The rationale Moelis gives for this recommendation is that, “These illustrative capital requirements…are broadly consistent with approaches applied to other large financial institutions, and represent reasonable estimates of capital standards for the Enterprises.” The “other large financial institutions” are of course big banks, and in prescribing bank-like capital standards for Fannie and Freddie Moelis falls solidly in line with most other reform proposals. To its credit, however, Moelis also goes on to say, “Given the unique nature of Fannie Mae and Freddie Mac’s businesses, and particularly the scale of their mortgage guarantee businesses, FHFA may elect to implement a more nuanced risk-weighting system
 for mortgages, as compared to the fairly simplistic…approach applied to multi-product banks,” adding, “A more nuanced approach…could also help to broaden the ‘credit box’ that has historically excluded large groups of deserving Americans from obtaining a mortgage.”

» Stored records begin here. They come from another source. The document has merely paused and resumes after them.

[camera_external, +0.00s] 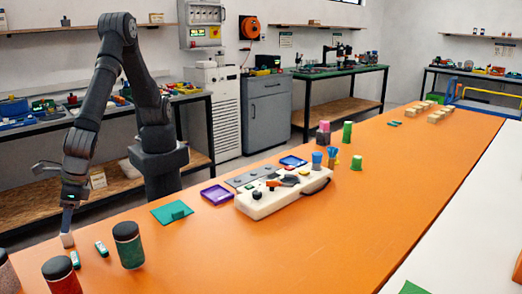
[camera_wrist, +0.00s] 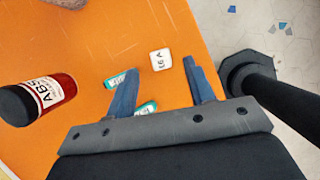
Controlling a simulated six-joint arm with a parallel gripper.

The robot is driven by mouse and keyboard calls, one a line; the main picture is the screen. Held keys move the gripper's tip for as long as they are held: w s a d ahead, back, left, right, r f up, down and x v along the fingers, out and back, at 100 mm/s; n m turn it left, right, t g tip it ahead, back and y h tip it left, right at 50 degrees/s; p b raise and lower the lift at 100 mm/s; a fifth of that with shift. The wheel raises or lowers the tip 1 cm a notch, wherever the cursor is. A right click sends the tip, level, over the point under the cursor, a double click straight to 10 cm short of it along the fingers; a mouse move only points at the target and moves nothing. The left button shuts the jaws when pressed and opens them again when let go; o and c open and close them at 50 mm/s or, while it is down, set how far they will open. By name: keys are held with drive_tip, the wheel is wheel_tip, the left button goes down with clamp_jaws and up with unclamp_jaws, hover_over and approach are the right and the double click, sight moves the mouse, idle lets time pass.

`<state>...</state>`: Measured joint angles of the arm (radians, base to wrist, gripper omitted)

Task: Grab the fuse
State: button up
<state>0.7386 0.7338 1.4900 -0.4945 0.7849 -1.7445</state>
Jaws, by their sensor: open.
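A small white block (camera_wrist: 160,59) with dark lettering that looks like "16 A", apparently the fuse, lies on the orange table in the wrist view. It also shows in the external view (camera_external: 67,241), just below my gripper (camera_external: 68,222). My gripper (camera_wrist: 160,66) is open, its two blue fingers pointing down, and the block appears between and beyond the fingertips. I cannot tell how far above the table the tips are. Nothing is held.
Two small green-and-white pieces (camera_external: 101,248) (camera_external: 75,260) lie close by; the left finger partly covers one in the wrist view (camera_wrist: 115,79). Dark-capped jars (camera_external: 128,246) (camera_external: 61,277) stand nearby.

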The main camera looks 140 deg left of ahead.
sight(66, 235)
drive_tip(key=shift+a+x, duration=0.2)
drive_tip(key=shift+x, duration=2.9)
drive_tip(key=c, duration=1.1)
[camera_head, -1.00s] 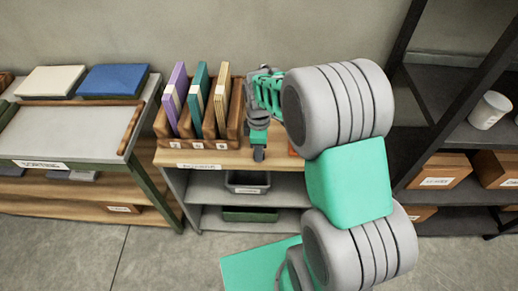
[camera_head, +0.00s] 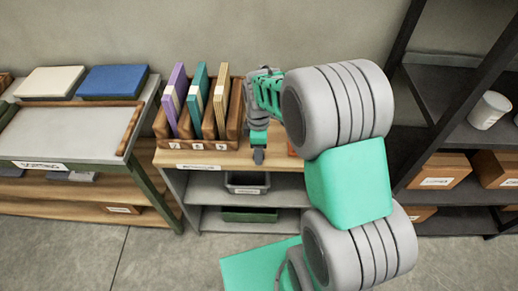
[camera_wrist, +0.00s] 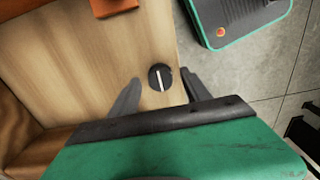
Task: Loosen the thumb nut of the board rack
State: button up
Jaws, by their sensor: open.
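The board rack (camera_head: 233,118) is a brown wooden rack on the wooden top of a low shelf unit, holding purple, teal and tan boards upright in numbered slots. The thumb nut (camera_wrist: 161,77) is a small round black knob with a pale line across it; in the wrist view it sits on the light wooden surface near its edge. My gripper (camera_wrist: 157,92) is open, with one finger on either side of the knob. Whether the fingers touch it, I cannot tell. In the head view my gripper (camera_head: 258,155) points down to the right of the rack and hides the knob.
An orange object (camera_wrist: 115,6) lies on the wooden top near my gripper. A table with a grey tray (camera_head: 70,130) stands left, with a white and a blue block behind it. A dark shelf (camera_head: 450,80) with boxes and a white cup (camera_head: 490,110) stands right.

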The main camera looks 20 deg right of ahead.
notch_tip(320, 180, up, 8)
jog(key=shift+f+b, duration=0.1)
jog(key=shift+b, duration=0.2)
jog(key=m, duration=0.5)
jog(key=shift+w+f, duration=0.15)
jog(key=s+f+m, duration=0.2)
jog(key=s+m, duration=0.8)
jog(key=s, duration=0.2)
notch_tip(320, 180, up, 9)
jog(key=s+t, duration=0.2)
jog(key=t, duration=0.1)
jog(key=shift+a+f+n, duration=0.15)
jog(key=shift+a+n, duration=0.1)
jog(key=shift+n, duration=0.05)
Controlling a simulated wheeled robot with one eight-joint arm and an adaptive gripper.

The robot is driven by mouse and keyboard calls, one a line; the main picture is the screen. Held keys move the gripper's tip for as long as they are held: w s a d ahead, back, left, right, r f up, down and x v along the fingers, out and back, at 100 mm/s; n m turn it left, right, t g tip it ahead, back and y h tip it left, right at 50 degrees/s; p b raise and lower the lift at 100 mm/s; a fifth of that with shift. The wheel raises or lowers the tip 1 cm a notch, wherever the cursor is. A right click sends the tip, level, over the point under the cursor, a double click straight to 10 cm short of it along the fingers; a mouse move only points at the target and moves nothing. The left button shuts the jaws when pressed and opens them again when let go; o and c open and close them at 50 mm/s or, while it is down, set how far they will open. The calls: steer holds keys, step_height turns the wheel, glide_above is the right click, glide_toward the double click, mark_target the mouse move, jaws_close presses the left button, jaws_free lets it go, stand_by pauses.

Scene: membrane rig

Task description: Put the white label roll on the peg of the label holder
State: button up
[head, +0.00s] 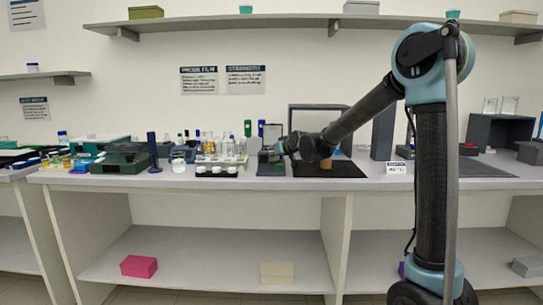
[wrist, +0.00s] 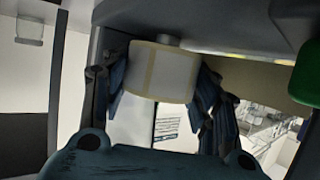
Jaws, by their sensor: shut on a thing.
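The white label roll (wrist: 162,72), cream-edged with a pale label face, sits between the two dark fingers of my gripper (wrist: 160,85) in the wrist view. My gripper is shut on it. A short grey stub (wrist: 168,40), which looks like the peg of the label holder, shows right at the roll's upper edge; I cannot tell whether it is inside the roll's hole. In the head view my gripper (head: 280,149) is over the bench, by a grey stand (head: 271,169) that seems to be the label holder. The roll cannot be made out there.
Left of my gripper stand a rack of bottles (head: 220,158) and a dark tray of white pots (head: 217,171). To the right lies a black mat (head: 345,170) with an orange-brown item (head: 325,165) on it. The bench front edge is mostly clear.

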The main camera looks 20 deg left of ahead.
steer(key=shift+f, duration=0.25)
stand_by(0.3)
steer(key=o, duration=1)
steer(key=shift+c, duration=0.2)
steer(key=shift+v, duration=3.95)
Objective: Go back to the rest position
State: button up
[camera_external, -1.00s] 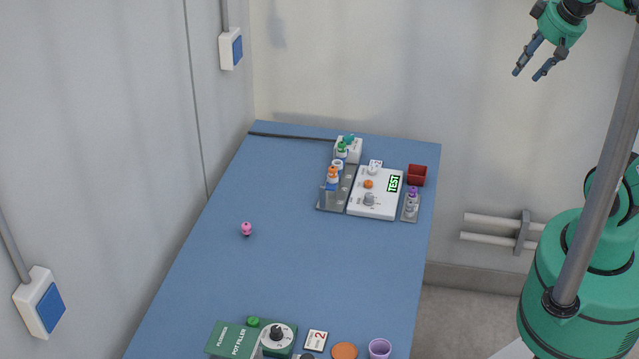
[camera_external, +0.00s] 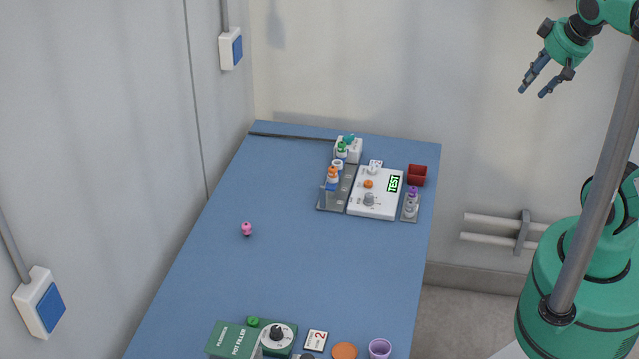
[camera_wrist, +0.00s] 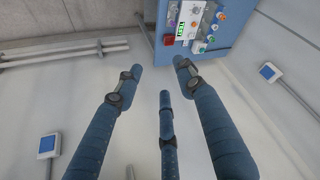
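My gripper (camera_external: 533,92) is raised high at the upper right in the external view, well above and to the right of the blue table (camera_external: 290,265). Its fingers are spread apart with nothing between them. In the wrist view the blue fingers of my gripper (camera_wrist: 158,85) stand apart and hold nothing. Beyond them the blue table (camera_wrist: 150,25) shows at the top.
A white device with a "TEST" display (camera_external: 375,193) stands at the table's far right, beside bottle racks and a red box (camera_external: 417,175). A pink item (camera_external: 247,229) lies left of centre. A green pot filler (camera_external: 232,340) and a purple cup (camera_external: 380,348) are at the near edge.

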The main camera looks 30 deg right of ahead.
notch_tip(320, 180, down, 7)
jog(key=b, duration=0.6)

Moelis’ instincts about the merits of a “more nuanced risk-weighting system” for Fannie and Freddie’s capital are correct, and I believe that once the firm does a more comprehensive analysis of the pros and cons of a true risk-based capital standard for the companies compared with a fixed ratio-based standard it will argue much more forcefully and convincingly for the former.

It is not possible to have a true risk-based capital standard for commercial banks, because their business spans numerous products and markets with multiple types of risk, many not statistically predictable. But such a standard is possible for single-product mortgage guarantors, who take residential mortgage credit risk for which vast amounts of historical performance data exist. To implement it, Treasury (or whoever the administration designates) first would pick the stress environment it wants the guarantors to be able to protect against. FHFA then would use Fannie and Freddie’s historical data (for loans they currently are allowed to acquire, that is, excluding the interest-only ARMs and “Alt-A” mortgages that caused half of their credit losses in 2008-2012) to project stress default rates and loss severities by risk category—at a minimum, combinations of loan-to-value (LTV) ratios and credit scores. The resulting loss amounts would be the basis for determining Fannie and Freddie’s new capital requirements, set at the risk-category level. I’ve recommended that FHFA also set a minimum capital requirement, derived from the individual risk-category capital requirements and a mix of business deemed prudent but also encompassing broad service to affordable housing borrowers.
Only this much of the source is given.